Fastest way to get total count for pagination, for an aggregation pipeline

KW_N_A · August 19, 2024, 11:18am

Hello community,

I have 2 collections with the following schema

Customers

_id
…

Orders

_id
customer_id
…

The data is modeled as two collections because the number of orders that a customer can have is unbounded, hence I am unable to store orders as an embedded array under Customers.

In the admin dashboard which I am creating, I would like to show a paginated result for the Customers.

For each customer row, I would like to display the number of orders which the customer has.
I want to display the number of pages which the admin can scroll through. This requires me to know the total number of customers

To get the number of orders for each customer, and also the total number of customers, I would need to perform an aggregation lookup and count.

        {
            "$lookup": {
                "from": "orders",
                "localField": "_id",
                "foreignField": "customer_id",
                "as": "orders",
            }
        },
        {
            "$count": "total_count"
        }

I prepared a toy dataset with 1 mil customers, where each customer has 1 order (hence 1 mil orders as well).

I am unable to complete the query above as the query experiences timeout.

These are the options I have considered but none of them seems ideal:

The option explained above
Use facets to perform the aggregation and get the count. But the community is advising against this, as the performance is bad as well
Avoid using aggregation by storing the order count in the Customers record. But this would mean that if the customer has a new order, I would need to update the Customers record as well
Do not show the total number of customers on the dashboard. But this could result in a bad experience for the admin
Do not display the total order count for each Customer row. I could explore this, but the admin might need this information.

Just wondering if anyone has a better idea? Thanks!

Vivekanandan_Sakthivelu · August 19, 2024, 12:43pm

@KW_N_A ,

Option 3 would simplify the problem .
Better option is to de-normalize the data and store total order in the customer collection , as when order is created .

emmanuel_bernard · August 20, 2024, 7:39am

Hi @KW_N_A ,

You can use $group

db.Orders.aggregate([
{
$group: {
_id: “$customer_id”,
total_count: {$sum:1}
}
}
])

https://mongoplayground.net/p/fDd26mnAHDL

If you need to retrieve information from the Customers collection, you can add a $lookup

steevej · August 20, 2024, 2:50pm

The computed pattern may be of interest for such slowing counts as

About the following

This is essentially the computed pattern. Yes you need to update the computed field. But you have to ask yourself how often a customer has a new invoice compared to how often you need the number of invoices and the time and code complexity of updating the 2 collections vs dynamically computing the number every time you want to display it.

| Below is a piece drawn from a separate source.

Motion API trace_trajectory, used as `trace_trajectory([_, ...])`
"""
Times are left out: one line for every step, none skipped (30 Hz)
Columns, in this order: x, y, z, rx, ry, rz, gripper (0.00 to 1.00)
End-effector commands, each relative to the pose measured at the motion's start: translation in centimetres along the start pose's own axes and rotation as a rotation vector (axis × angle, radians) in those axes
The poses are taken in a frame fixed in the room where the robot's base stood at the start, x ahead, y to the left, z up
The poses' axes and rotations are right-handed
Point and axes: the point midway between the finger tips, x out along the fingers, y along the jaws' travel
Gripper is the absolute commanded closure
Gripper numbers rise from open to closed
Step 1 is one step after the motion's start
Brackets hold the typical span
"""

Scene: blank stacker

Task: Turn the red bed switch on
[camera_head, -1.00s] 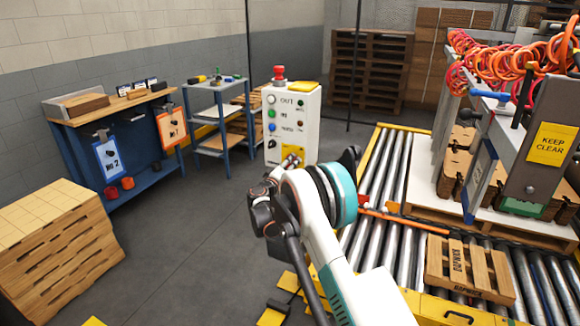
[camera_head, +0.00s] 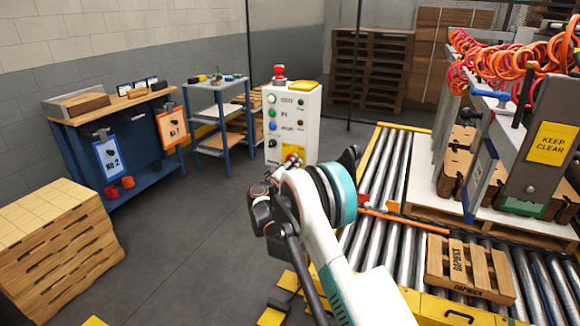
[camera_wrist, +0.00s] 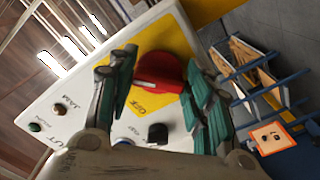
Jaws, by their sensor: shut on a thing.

You may even used an hybrid where you keep old invoices (previous years or months) and dynamically compute for recent ones.

KW_N_A · August 21, 2024, 9:56pm

Hmm with a lookup, it will face the same performance issue as option #1 (which I have illustrated).

KW_N_A · August 21, 2024, 9:56pm

Thank you, I will consider this option

KW_N_A · August 24, 2024, 6:36am

Ok, thanks Steeve! Understand that it is a valid pattern. Will consider this option too.

emmanuel_bernard · August 25, 2024, 9:52am

Hi @KW_N_A,

My approach starts with using the $group stage in an aggregation pipeline on the Orders collection to calculate the total order count for each customer_id.
It will reduce the number of documents.

If you need additional informations about each customer, such as their first name or last name, you can add a $lookup stage to join with the previous stage.

This solution differs from option #1.